* Begin INFORMATION SHOWN *

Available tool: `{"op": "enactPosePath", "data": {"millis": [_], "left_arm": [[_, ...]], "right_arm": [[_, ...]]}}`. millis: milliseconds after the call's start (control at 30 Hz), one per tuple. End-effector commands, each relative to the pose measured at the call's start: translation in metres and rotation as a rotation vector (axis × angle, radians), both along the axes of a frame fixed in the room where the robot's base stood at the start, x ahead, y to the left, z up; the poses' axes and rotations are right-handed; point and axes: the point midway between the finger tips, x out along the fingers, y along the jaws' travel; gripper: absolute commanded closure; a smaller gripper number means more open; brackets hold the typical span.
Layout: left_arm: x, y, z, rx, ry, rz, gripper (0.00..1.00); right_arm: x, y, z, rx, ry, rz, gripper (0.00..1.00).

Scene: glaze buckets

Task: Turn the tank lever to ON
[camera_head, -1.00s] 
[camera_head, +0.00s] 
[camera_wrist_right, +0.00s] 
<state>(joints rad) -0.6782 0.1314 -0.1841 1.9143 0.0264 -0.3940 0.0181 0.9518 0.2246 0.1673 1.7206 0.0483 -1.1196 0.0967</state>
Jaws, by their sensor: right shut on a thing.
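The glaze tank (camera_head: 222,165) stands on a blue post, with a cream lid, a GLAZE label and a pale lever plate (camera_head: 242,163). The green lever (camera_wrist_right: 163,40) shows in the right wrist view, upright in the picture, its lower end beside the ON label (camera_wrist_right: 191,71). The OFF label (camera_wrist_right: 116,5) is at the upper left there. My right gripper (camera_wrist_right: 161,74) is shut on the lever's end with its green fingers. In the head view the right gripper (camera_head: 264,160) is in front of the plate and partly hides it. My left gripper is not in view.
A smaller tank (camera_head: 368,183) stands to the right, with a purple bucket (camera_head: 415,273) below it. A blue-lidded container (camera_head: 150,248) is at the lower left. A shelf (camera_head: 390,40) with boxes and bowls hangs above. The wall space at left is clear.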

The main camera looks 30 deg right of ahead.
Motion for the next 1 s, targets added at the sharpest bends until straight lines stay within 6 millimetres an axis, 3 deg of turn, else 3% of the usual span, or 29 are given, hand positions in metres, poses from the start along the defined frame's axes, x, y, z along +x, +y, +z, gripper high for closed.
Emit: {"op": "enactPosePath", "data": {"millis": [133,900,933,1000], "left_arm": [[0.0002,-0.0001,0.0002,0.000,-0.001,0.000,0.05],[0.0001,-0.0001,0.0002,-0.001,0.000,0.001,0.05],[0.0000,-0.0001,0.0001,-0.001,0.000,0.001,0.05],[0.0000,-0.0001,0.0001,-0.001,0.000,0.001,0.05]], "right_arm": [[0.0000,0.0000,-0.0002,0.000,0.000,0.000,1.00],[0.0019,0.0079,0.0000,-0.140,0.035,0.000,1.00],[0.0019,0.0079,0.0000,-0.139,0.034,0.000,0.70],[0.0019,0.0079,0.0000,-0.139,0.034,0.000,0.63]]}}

* End INFORMATION SHOWN *

SET EXERCISE:
Your task is to reproduce, exactly and exclusively, the lines from the one holding "The main camera looks 30 deg right of ahead." through the final line of the listing.

EXERCISE SOLUTION:
The main camera looks 30 deg right of ahead.
Motion for the next 1 s, targets added at the sharpest bends until straight lines stay within 6 millimetres an axis, 3 deg of turn, else 3% of the usual span, or 29 are given, hand positions in metres, poses from the start along the defined frame's axes, x, y, z along +x, +y, +z, gripper high for closed.
Emit: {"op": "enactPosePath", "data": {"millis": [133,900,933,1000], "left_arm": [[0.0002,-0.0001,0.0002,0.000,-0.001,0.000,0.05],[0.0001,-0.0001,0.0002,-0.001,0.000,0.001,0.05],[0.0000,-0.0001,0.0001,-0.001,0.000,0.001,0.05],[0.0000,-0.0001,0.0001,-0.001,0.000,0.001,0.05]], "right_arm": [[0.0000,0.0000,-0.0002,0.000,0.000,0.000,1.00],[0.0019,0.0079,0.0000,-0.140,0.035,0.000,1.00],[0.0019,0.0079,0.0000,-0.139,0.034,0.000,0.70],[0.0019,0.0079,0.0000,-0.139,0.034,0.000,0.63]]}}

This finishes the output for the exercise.